One of my main intentions with documenting this real estate ✨journey✨on our blog was to be a resource for anybody who’s curious about the real estate business or considering starting their own career in it, so when I decided to write this update post I asked our Instagram friends to submit any questions they may have so that I could answer them here. I definitely got a couple questions about Beau’s and my sex life, but for the most part people sent some pretty good questions! So I went through and tried to pick the best ones to answer right here. And if you’ve got your own question, don’t hesitate to email me! Always happy to help however I can. :)
Do You Do it full time or are you just part time in real estate?
I kind of answered this above, but as promised I want to get a little more into this option as it’s a pretty major business decision.
So, I’d technically consider myself a part time Realtor at this point. I spend about 15-20 hours per week on real estate stuff (and then probably another 30-40 on blog/freelance/design work). But my tip on this is that if you’re just getting started out and you’re not also a blogger/Instagrammer whose clients already know about his other business through social media, it’s probably best not to describe yourself as “part-time” to any clients or potential clients. I’m definitely not saying to lie, but when you say “part-time realtor” your potential clients hear “unsuccessful realtor” and/or “realtor who won’t make me their priority.” And that is a totally unfair and inaccurate assessment of a new agent! So if you are part-time or need to start out part-time, I’m just saying it’s best not to really heavily advertise that, and I bet you’ll get your business to full-time status that much faster.

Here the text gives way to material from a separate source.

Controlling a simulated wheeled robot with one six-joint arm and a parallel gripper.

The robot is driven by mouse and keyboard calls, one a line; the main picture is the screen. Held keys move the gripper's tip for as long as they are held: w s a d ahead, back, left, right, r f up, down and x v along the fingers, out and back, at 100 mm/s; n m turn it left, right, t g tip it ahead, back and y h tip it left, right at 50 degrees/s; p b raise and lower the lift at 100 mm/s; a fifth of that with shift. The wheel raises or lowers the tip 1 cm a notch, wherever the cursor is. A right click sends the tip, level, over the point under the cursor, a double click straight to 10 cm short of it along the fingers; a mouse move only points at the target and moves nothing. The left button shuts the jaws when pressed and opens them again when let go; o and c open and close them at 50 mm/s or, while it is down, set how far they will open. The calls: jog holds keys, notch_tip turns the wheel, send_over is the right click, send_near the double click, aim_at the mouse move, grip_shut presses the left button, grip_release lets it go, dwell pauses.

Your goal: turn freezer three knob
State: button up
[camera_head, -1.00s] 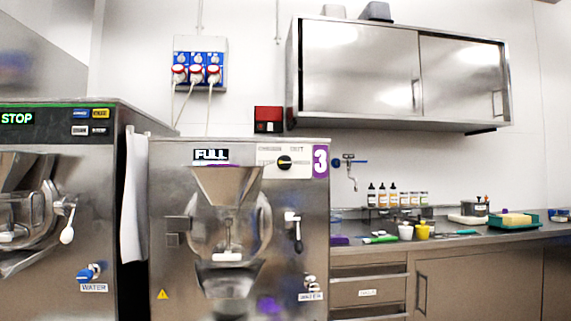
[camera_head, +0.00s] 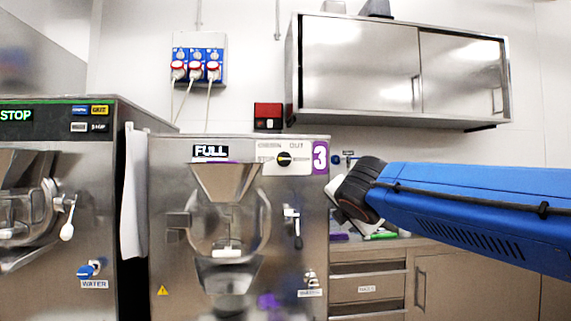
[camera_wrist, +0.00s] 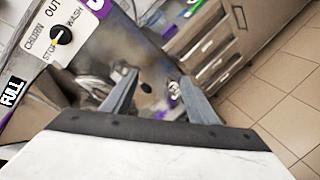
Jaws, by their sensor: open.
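Freezer three (camera_head: 170,270) is the steel machine with the purple "3" label and a "FULL" display. Its knob (camera_head: 284,159) is black and round with a yellow mark, on a white panel at the upper right of its front. In the wrist view the knob (camera_wrist: 61,34) shows at the upper left, ringed by the words CHURN, OUT, STOP and WASH. My gripper (camera_wrist: 156,78) is open and empty, its two fingers apart. The knob lies to the left of the fingers, not between them. In the head view the fingers cannot be made out at the end of my blue arm.
Another freezer (camera_head: 60,150) with a "STOP" display stands at the left, with a white towel (camera_head: 134,195) beside it. A steel wall cabinet (camera_head: 360,70) hangs above the counter. Drawers (camera_head: 365,290) stand right of freezer three. Tiled floor (camera_wrist: 285,120) is clear at the right.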

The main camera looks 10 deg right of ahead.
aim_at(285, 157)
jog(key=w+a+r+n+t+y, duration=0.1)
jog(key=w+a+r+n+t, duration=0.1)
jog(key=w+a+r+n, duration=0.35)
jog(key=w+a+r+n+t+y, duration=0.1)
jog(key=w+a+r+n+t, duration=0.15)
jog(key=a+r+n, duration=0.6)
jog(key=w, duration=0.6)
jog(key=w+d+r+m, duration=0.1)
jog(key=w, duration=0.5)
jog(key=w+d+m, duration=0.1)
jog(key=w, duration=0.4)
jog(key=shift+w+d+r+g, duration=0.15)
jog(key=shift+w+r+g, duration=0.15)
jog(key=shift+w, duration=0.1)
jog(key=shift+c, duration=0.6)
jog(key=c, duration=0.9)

Can Real Estate be a “side gig” while working a 9-5?
Kind of a continuation of the above. It totally could be a part time gig while you work a traditional 9-5—after all, most clients are going to meet with you afternoons and weekends since they’re likely working 9-5 Mon-Fri, so you’ll theoretically be free at the same time to do real estate work. But lenders, title attorneys, inspectors, appraisers, and all the other industry professionals you’ll need to be in touch with are generally only going to be available during the week, when you’re working. So if you’re working a traditional 40-hour schedule, adding real estate on top of that may be difficult. From what I’ve seen, most people who have real estate as a second career generally have a more flexibly scheduled first job. But hey, maybe you join a team of realtors or get a partner, and they can handle things during the week while you take weekends! There are lots of ways a career in real estate can look.
Tips on getting started and finding clients?
There’s really no magic trick beyond putting yourself out there in any way you can! Host other agents’ open houses, consider joining an established team, create a Facebook business page, pin your business card on your gym’s bulletin board. And when you’re talking to someone and the conversation turns to real estate in any way (they’re thinking of moving, they say they love a certain neighborhood, they’re expecting a baby and not sure if their place is big enough) remind them you’re an agent. It doesn’t have to be annoying or heavy handed, just make sure they know you’re available to help if they need or want.
Did you have to study or take any classes to be a Realtor? Any costs to start your business?
Oh yes! Definitely! This may look a little different depending on where you live because real estate licensing and education law is governed at the state level. For me in Louisiana, it required a 90-hour pre-licensing course that costs $200-350. You can take this course either in person or entirely online on your own schedule.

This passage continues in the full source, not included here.